With the traditional containerd overlayfs path, the node downloads and unpacks the image before the container can start. Lazy loading changes that sequence. Instead of requiring the whole filesystem to be fully local before process start, the image is mounted through an index and files are fetched when they are accessed.
Hermes makes this workflow policy-driven. Application teams keep using their original OCI images. They do not need to rebuild images, publish converted tags, change Dockerfiles, or update Pod image references. The platform team defines a HermesPolicy, and Hermes prepares the lazy-loading artifacts in the cluster.

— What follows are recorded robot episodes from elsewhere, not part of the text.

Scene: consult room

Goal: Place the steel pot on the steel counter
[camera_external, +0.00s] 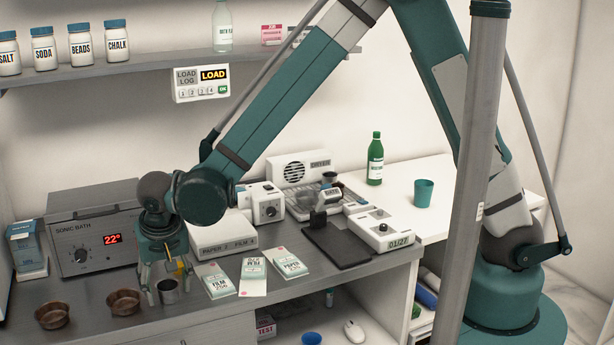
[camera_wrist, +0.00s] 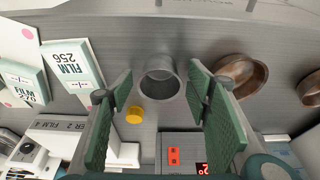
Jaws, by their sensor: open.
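The steel pot (camera_external: 168,292) is a small grey open-topped cup. It stands upright on the steel counter (camera_external: 210,312), near its front edge. In the wrist view the pot (camera_wrist: 159,86) shows empty, between the tips of my green fingers. My gripper (camera_external: 168,280) points down at the pot with its fingers spread, one to each side. In the wrist view my gripper (camera_wrist: 160,84) is open, with a gap between each finger and the pot's rim. The steel counter (camera_wrist: 270,60) spreads around the pot. The exact fingertip height is hard to tell.
Two brown bowls (camera_external: 123,302) (camera_external: 52,315) stand left of the pot. A small yellow thing (camera_wrist: 135,115) is close to the pot. The sonic bath (camera_external: 95,238) stands behind. Film and paper packets (camera_external: 217,280) lie to the right. The counter's front edge is near.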

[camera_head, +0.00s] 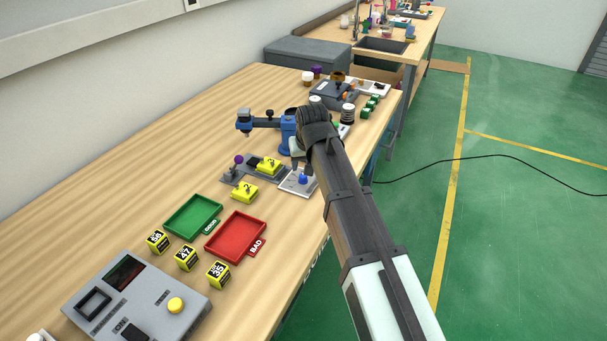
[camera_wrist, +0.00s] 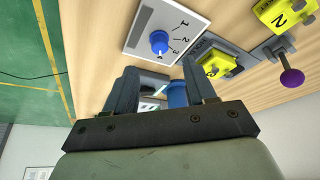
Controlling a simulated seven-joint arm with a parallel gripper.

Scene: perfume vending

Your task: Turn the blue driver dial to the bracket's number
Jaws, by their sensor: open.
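The blue dial (camera_head: 302,178) stands on a light plate (camera_head: 291,187) near the table's right edge. In the wrist view the dial (camera_wrist: 158,41) has a white mark low on its side, and the numbers 1, 2 and 3 run beside it, with a further one partly unclear. A yellow bracket (camera_head: 268,164) sits on the grey fixture; its number is too small to read surely. Another yellow bracket marked 2 (camera_head: 243,191) lies in front; it also shows in the wrist view (camera_wrist: 284,12). My gripper (camera_wrist: 162,76) is open and empty, close to the dial but apart from it.
A blue clamp-like device (camera_head: 286,125) stands behind the dial. A purple-knobbed lever (camera_head: 238,160) is on the fixture's left. Green (camera_head: 194,233) and red (camera_head: 236,257) trays and yellow numbered blocks (camera_head: 186,258) lie nearer. The table's left side is clear.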

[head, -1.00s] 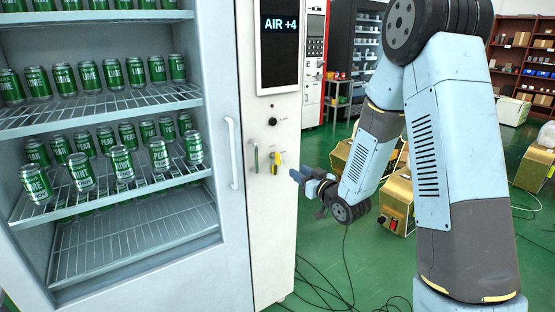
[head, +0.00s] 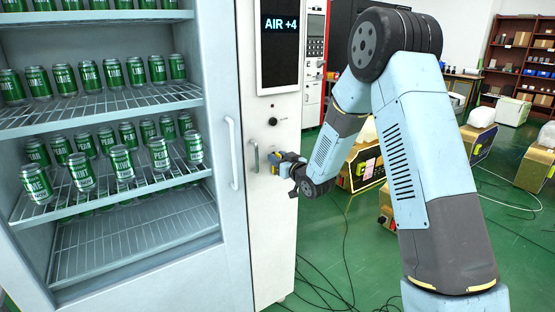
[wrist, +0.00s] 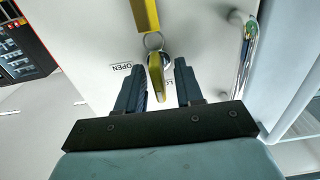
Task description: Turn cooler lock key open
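The yellow lock key (wrist: 156,76) sits in the cooler's white front panel (wrist: 90,45), with a ring and a yellow tag (wrist: 145,14) attached. My gripper (wrist: 162,80) is open, with one finger on each side of the key and a gap visible to the right finger. An OPEN label (wrist: 121,66) is left of the key in the wrist view; a second label (wrist: 171,84) is mostly hidden by the right finger. In the head view my gripper (head: 279,162) is at the panel and covers most of the key.
A small upright handle (head: 254,157) is just left of the key in the head view. The cooler door with its long handle (head: 231,153) is shut over shelves of green cans (head: 122,161). A black knob (head: 272,122) is above. Cables (head: 322,283) lie on the green floor.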

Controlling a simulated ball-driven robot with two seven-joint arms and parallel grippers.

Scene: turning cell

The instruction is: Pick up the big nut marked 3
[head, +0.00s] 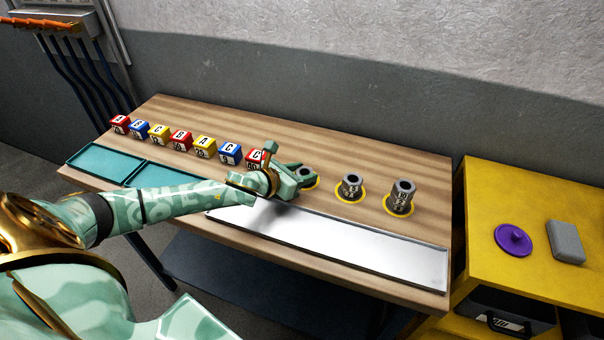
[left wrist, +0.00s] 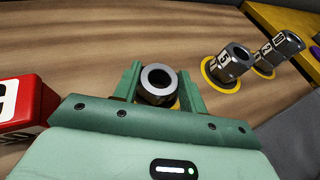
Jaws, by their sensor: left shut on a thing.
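My right gripper is out of view.
A row of lettered red, blue and yellow blocks (head: 181,140) stands left of my gripper; the nearest red block (head: 255,157) is close to it. A long pale metal tray (head: 350,247) lies in front. Teal trays (head: 104,160) lie left. A yellow cabinet (head: 540,240) stands right.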

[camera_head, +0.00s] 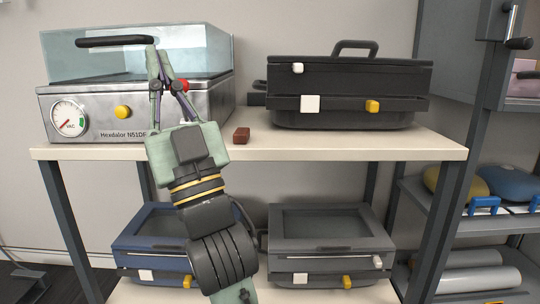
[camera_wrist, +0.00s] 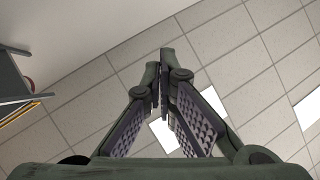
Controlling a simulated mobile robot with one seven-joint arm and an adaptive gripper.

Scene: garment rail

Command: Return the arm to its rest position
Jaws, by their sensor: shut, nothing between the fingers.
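My gripper (camera_head: 157,60) is at the end of my arm, raised in front of the steel machine with a clear lid (camera_head: 210,105). Its fingers point up and their tips meet, with nothing between them. In the head view the tips overlap the right end of the lid's black handle (camera_head: 105,41); I cannot tell whether they touch it. In the wrist view my gripper (camera_wrist: 165,60) is shut and empty against the tiled ceiling (camera_wrist: 255,75).
A black case (camera_head: 345,85) and a small brown block (camera_head: 241,134) stand on the cream shelf (camera_head: 350,147). A blue case (camera_head: 150,235) and a grey case (camera_head: 330,235) stand below. A side rack (camera_head: 410,187) is at right.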

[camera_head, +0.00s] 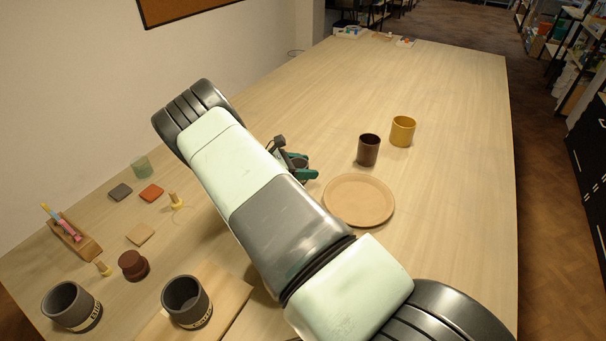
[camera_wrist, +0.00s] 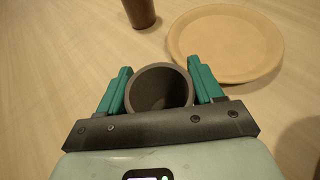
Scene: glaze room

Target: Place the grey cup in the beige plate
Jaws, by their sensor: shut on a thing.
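My gripper (camera_head: 301,168) is shut on the grey cup (camera_wrist: 160,88), with one green finger on each side of it in the wrist view. The cup's open mouth faces the wrist camera. In the head view my arm hides the cup. The beige plate (camera_head: 359,201) lies flat and empty on the table, just right of my gripper. It also shows in the wrist view (camera_wrist: 225,42), beyond and to the right of the held cup. The cup is beside the plate, not over it; its height above the table is hard to tell.
A dark brown cup (camera_head: 368,150) stands close behind the plate, with a yellow cup (camera_head: 402,131) to its right. Two dark grey pots (camera_head: 187,302) (camera_head: 72,307), tiles and small tools are at the left front.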

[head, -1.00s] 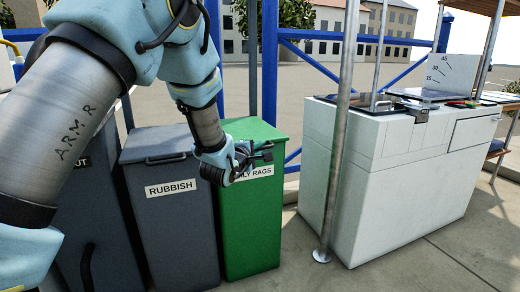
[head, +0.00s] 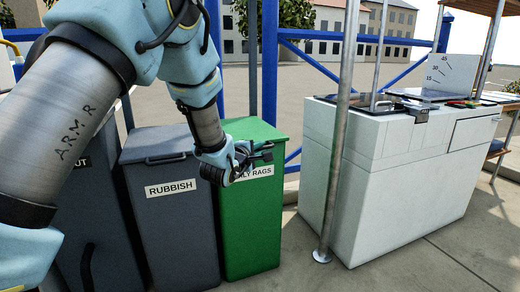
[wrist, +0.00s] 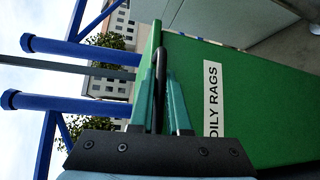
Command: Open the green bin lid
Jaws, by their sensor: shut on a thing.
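The green bin (head: 250,225) stands at the right end of the bin row, labelled "OILY RAGS" in the wrist view. Its green lid (head: 252,129) lies flat and closed on top. My gripper (head: 262,156) is at the front upper edge of this bin, covering part of the label in the head view. In the wrist view my gripper (wrist: 162,88) has its two teal fingers on either side of a dark bar-like lid handle (wrist: 160,62) and is shut on it. The handle's lower part is hidden between the fingers.
A grey bin labelled "RUBBISH" (head: 168,215) stands directly left of the green bin, with another dark bin further left. A metal pole (head: 340,140) and a white cabinet (head: 390,180) stand to the right. Blue railings (head: 315,62) run behind.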

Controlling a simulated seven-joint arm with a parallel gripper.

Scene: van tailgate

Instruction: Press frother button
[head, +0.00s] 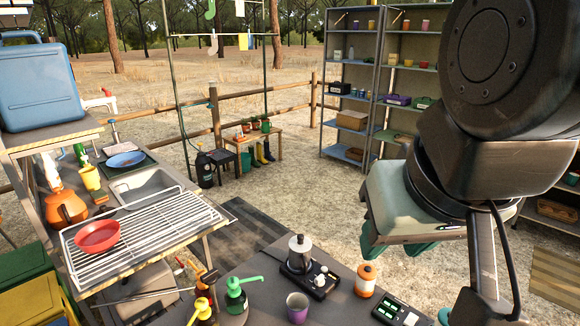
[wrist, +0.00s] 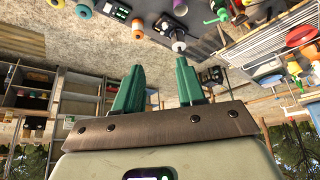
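On the dark table at the front stands a silver pot with a dark top (head: 299,250), on or against a black unit (head: 300,284) with small white parts at its right end. This looks like the frother, but I cannot make out a button for certain. The black unit (wrist: 163,24) and pot also show in the wrist view, beyond the fingertips. My gripper (head: 396,250) hangs above and to the right of the table, well apart from the unit. Its two green fingers are spread and empty in the wrist view (wrist: 158,66).
Near the unit stand an orange-and-white jar (head: 366,280), a purple cup (head: 297,307), a device with a lit display (head: 398,311) and a green pump bottle (head: 236,296). A wire rack (head: 150,240) holding a red bowl (head: 97,236) is at left. Shelves stand behind.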

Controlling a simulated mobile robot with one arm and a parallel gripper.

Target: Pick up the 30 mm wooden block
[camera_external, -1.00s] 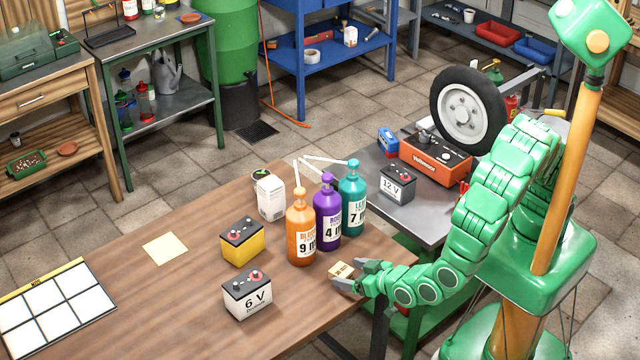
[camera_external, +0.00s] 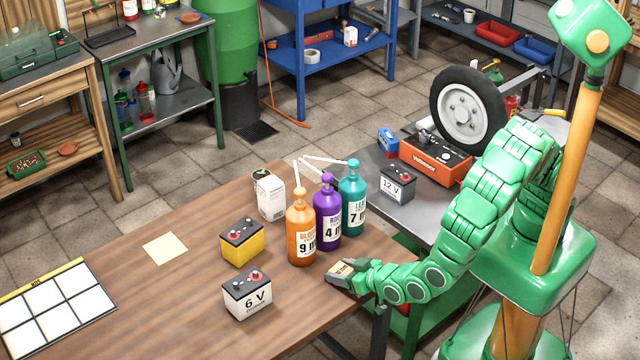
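The wooden block (camera_external: 343,267) is small and light tan with dark print on top. It is near the right edge of the brown wooden table, in front of the purple and orange bottles. My gripper (camera_external: 341,271) reaches in from the right, with its dark fingers on either side of the block. The fingers lie close along the block and hide parts of its sides. I cannot tell whether they press on it or whether the block is clear of the tabletop.
Orange (camera_external: 301,235), purple (camera_external: 327,215) and teal (camera_external: 353,205) bottles stand close behind the block. A white 6 V battery (camera_external: 247,296) and a yellow battery (camera_external: 241,244) stand to the left. The wooden table (camera_external: 200,215) is clear around the yellow note (camera_external: 165,248).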

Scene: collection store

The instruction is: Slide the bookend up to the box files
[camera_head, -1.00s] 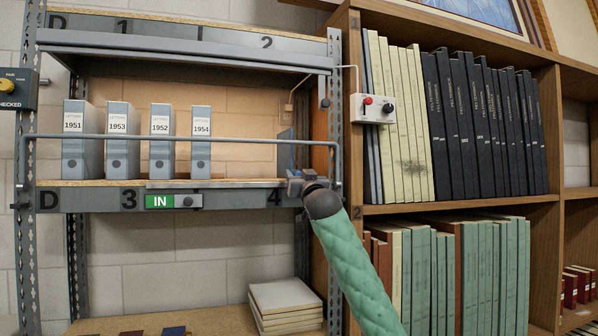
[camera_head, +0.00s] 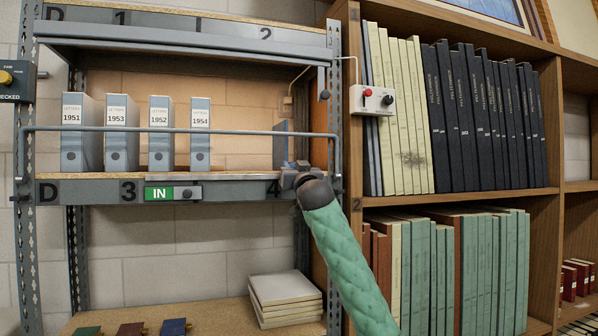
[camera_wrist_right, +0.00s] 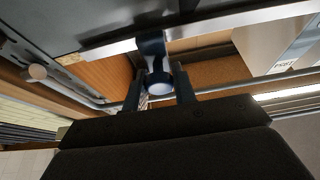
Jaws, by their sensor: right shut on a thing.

The previous Hermes benchmark focused mostly on Pod Ready and image pull behavior. This test goes one step further: it measures the path from a Pod being scheduled on a fresh EKS node to the first successful HTTP 200 response from the service.
This keeps the measurement close to the part Hermes can affect: image pull, mount, container start, and the application startup that follows. First HTTP 200 still includes runtime initialization, library and configuration reads, plugin loading, model or index loading, and service bootstrap, so the percentage gain is smaller than the raw image-pull gain.
What We Tested
We tested three HTTP workloads with large public images. They happen to be Java-based, but Hermes runs below the application runtime: it changes how the image filesystem is prepared and read, not how Java starts.
- Solr:
docker.io/library/solr:10.0.0 - OpenSearch:
docker.io/opensearchproject/opensearch:2.19.1 - Spark master:
docker.io/apache/spark:python3-java17
The Pods used the upstream public images, pinned by digest. No Hermes-specific converted image tag was introduced.
We compared two paths:
overlay: standard containerd overlayfs image pull and unpack.Hermes: the same workload image, with the Hermes lazy-loading path on the target node.
Each service and variant ran three times, for a total of 18 target runs.
Test Environment
The benchmark ran on EKS:
- Kubernetes:
v1.34.9-eks-93b80c6 - Node OS: Amazon Linux 2023
- Runtime: containerd
2.2.4 - Target instance type:
m6i.large - Platform:
linux/amd64 - Node isolation: each target run used a fresh target node
For every run, the benchmark removed the previous target node before starting the next run. This avoids measuring a local image cache left behind by a previous Pod.
Experiment Steps
Step 1: Install the Hermes Controller and CRD
The controller watches HermesPolicy resources and Pods. When it observes a matching image, it builds and caches the lazy-loading artifacts.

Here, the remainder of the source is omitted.